Do outro lado, Rúben Amorim vai querer provar a validade da sua filosofia de escassez. O treinador campeão defende a ideia de ter poucas opções, para que todos possam sentir que, das duas uma, ou são titulares ou estão à beira da titularidade. A ideia é fácil de defender e deu frutos na época anterior, mas este ano vai ser posta à prova com jogos de três em três dias. Já se percebeu que Coates, por exemplo, terá de ser gerido com pinças por causa de um problema num joelho que dificilmente lhe permitirá fazer dois jogos por semana. Como foi expulso na despedida europeia da época passada, em Alvalade com o LASK, estará castigado na estreia na Champions, contra o Ajax, na terça-feira, pelo que neste microciclo lhe caberá sacrificar-se já contra o FC Porto, onde o treinador ainda não sabe se terá Gonçalo Inácio. Tudo somado à pouca fiabilidade física de Feddal – ainda há pouco tempo foi noticiado que o marroquino estava a fazer trabalho específico para aguentar 90 minutos –, isto faz adivinhar uma novela que só terá fim lá para Dezembro, quando acabar a fase de grupos da Champions. Porque se a eventual ausência de Pedro Gonçalves pode ser colmatada por Nuno Santos – ou até Sarabia, apesar de só ter feito um treino com a equipa – a questão dos centrais parece ser o calcanhar de Aquiles deste Sporting.

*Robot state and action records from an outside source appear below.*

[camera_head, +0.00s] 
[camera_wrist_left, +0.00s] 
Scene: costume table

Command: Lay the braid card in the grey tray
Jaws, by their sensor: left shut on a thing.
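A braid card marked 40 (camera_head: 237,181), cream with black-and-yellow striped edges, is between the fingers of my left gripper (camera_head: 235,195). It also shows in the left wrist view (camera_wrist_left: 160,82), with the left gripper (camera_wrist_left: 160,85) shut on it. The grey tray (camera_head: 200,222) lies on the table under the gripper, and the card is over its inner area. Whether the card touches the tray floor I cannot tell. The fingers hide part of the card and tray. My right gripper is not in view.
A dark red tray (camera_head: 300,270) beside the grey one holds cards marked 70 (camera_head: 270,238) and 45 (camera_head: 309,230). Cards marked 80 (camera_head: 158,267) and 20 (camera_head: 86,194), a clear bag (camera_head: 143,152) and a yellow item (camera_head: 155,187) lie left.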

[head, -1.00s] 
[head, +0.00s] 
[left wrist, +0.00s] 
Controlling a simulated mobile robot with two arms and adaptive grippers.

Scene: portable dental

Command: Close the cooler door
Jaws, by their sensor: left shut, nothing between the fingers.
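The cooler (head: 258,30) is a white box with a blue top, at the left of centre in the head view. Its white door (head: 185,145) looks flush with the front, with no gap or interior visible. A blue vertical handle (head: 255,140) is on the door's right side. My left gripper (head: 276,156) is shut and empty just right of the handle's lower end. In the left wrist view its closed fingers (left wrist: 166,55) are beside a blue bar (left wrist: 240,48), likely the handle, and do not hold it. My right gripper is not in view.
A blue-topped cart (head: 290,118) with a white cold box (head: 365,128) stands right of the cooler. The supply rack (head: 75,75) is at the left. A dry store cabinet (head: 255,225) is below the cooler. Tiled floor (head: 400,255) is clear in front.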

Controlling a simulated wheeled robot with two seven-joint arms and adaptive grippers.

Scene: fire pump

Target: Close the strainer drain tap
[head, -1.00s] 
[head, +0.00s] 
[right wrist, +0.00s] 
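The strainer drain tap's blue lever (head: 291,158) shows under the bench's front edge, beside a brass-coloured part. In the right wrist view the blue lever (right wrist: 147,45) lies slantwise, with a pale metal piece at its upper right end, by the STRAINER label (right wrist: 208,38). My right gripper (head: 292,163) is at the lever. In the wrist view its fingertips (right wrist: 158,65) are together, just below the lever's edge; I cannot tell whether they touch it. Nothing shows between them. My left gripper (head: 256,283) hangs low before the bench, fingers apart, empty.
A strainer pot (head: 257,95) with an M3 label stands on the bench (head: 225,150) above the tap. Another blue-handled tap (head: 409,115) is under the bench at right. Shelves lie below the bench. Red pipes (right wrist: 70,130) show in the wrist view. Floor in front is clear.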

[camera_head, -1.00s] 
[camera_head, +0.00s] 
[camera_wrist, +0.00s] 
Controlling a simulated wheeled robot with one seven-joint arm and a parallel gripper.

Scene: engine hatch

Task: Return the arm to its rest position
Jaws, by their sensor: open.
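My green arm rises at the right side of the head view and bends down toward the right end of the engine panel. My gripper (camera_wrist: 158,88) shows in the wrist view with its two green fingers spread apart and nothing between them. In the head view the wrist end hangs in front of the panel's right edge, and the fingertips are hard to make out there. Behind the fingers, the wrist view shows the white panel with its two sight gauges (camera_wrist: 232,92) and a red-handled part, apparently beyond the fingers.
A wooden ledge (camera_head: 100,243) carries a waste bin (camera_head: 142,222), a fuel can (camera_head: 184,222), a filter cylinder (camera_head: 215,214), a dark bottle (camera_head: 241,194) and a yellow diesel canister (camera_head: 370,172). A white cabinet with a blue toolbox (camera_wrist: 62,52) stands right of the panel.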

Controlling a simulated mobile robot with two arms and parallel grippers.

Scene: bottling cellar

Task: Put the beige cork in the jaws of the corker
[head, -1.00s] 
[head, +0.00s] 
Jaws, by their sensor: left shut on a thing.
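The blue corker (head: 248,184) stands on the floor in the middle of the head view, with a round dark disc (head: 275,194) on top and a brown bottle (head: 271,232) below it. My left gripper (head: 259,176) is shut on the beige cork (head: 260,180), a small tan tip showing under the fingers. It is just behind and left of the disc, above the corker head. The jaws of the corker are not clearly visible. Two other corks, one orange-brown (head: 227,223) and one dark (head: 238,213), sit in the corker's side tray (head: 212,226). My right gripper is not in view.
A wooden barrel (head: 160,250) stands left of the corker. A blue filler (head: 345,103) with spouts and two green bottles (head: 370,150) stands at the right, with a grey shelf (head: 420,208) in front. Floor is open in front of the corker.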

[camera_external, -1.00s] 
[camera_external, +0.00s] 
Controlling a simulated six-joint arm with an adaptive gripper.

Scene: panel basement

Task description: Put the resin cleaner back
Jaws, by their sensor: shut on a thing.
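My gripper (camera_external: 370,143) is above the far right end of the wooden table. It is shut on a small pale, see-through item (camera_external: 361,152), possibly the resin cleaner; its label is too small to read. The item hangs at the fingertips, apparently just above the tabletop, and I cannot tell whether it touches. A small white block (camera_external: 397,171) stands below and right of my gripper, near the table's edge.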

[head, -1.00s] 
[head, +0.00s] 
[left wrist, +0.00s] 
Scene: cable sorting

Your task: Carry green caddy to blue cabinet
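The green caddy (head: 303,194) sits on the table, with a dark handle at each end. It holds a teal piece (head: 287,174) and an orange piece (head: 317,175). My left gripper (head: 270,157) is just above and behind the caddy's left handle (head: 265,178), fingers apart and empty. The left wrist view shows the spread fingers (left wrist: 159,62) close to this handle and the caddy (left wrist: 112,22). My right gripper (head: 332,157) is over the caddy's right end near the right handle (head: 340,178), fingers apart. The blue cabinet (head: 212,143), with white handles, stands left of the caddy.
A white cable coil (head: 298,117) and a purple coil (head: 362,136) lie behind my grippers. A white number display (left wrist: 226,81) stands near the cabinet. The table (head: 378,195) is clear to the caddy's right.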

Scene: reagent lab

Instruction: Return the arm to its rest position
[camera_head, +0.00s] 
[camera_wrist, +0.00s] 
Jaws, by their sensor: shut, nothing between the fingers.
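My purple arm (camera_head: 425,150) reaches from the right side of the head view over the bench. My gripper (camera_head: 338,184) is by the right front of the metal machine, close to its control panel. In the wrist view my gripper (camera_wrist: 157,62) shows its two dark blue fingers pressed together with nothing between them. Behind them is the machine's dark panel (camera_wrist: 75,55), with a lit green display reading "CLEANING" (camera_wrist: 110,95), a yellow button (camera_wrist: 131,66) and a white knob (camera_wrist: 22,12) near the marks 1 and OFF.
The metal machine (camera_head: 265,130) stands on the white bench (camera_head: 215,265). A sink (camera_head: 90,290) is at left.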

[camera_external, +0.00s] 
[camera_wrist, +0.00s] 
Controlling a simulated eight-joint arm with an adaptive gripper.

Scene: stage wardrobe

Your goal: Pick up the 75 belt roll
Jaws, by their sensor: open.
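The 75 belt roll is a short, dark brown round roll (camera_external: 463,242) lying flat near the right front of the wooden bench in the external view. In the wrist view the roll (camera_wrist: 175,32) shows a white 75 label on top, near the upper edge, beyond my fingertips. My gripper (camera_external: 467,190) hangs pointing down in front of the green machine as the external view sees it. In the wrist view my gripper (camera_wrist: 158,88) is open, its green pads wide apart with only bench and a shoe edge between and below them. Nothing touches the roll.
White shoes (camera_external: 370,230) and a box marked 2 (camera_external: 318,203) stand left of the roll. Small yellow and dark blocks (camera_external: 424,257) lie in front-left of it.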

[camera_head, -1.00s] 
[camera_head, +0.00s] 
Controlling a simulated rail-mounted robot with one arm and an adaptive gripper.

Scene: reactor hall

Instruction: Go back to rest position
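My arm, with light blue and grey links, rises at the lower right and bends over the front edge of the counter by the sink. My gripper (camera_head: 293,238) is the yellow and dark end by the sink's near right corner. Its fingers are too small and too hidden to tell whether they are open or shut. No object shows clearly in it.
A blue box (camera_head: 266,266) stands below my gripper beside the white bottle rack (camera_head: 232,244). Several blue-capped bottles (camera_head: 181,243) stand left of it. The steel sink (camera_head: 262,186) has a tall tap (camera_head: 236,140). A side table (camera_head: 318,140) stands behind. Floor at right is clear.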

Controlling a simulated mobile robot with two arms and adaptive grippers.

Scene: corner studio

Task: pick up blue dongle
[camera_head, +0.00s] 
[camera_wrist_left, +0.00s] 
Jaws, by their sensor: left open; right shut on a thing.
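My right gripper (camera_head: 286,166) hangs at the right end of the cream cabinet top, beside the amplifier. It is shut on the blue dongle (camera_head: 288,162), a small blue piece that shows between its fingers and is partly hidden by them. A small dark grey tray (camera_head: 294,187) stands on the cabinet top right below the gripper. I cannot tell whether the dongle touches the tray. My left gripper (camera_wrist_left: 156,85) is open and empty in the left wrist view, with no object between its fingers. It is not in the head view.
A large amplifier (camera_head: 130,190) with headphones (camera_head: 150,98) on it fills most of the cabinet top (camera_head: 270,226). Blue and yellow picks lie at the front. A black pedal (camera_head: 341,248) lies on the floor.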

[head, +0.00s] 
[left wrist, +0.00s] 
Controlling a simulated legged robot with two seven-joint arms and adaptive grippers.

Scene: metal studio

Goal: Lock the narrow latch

O Sporting é campeão, joga em casa, não perdeu uma única vez com o FC Porto na época passada – mas estava a perder a cinco minutos do fim de dois dos três jogos entre ambos, empatando um e ainda ganhando o outro – e fez um melhor início de época, já tendo ganho duas vezes ao SC Braga, por exemplo. Além disso, teve menos gente envolvida na loucura que foi esta janela de seleções. Tudo indicava, portanto, que entraria em campo como favorito. Mas se a última jornada, com empate e descontrolo defensivo do Sporting em Famalicão, já veio mostrar que a equipa de Rúben Amorim tem fragilidades, o facto de os acontecimentos desta semana terem trazido a noção de profundidade dos plantéis para a discussão servirá para que recordemos a velha frase atribuída a Mário Jardel, antiga estrela dos dois clubes: “Clássico é clássico. E vice-versa”.